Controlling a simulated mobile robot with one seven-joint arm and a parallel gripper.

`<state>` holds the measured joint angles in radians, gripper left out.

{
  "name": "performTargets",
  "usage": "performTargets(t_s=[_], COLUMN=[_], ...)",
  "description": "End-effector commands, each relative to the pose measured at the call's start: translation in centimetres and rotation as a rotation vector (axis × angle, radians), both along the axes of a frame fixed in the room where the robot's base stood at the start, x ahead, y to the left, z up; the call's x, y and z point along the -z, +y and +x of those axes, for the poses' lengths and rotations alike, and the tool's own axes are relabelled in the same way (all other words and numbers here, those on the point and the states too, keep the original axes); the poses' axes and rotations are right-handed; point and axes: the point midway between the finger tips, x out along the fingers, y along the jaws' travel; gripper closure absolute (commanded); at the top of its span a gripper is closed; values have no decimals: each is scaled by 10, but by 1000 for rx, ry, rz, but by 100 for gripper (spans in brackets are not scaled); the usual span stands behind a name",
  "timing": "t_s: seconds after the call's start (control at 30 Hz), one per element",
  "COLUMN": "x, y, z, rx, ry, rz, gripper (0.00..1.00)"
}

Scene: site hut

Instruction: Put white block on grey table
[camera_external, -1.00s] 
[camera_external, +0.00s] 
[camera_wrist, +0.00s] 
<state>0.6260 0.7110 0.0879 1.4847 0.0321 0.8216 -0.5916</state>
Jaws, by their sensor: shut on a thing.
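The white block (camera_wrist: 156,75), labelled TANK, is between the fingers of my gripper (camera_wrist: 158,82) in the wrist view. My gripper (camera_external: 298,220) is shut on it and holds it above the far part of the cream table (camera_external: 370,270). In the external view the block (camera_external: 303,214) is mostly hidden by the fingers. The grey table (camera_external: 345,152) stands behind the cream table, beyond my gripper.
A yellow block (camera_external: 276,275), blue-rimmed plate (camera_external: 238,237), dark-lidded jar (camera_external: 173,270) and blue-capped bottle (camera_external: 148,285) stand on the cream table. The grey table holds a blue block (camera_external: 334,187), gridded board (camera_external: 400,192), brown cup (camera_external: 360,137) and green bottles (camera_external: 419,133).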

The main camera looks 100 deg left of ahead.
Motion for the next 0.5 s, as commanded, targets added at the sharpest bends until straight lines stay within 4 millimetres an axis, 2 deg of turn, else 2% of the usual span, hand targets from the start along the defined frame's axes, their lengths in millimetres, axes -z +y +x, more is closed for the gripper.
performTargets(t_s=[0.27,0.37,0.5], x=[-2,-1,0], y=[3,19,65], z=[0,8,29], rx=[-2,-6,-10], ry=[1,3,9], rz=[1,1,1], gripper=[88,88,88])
=====
■ Problem
Pull out every line containing "call".

■ Answer to the problem
  "description": "End-effector commands, each relative to the pose measured at the call's start: translation in centimetres and rotation as a rotation vector (axis × angle, radians), both along the axes of a frame fixed in the room where the robot's base stood at the start, x ahead, y to the left, z up; the call's x, y and z point along the -z, +y and +x of those axes, for the poses' lengths and rotations alike, and the tool's own axes are relabelled in the same way (all other words and numbers here, those on the point and the states too, keep the original axes); the poses' axes and rotations are right-handed; point and axes: the point midway between the finger tips, x out along the fingers, y along the jaws' travel; gripper closure absolute (commanded); at the top of its span a gripper is closed; values have no decimals: each is scaled by 10, but by 1000 for rx, ry, rz, but by 100 for gripper (spans in brackets are not scaled); the usual span stands behind a name",
  "timing": "t_s: seconds after the call's start (control at 30 Hz), one per element",

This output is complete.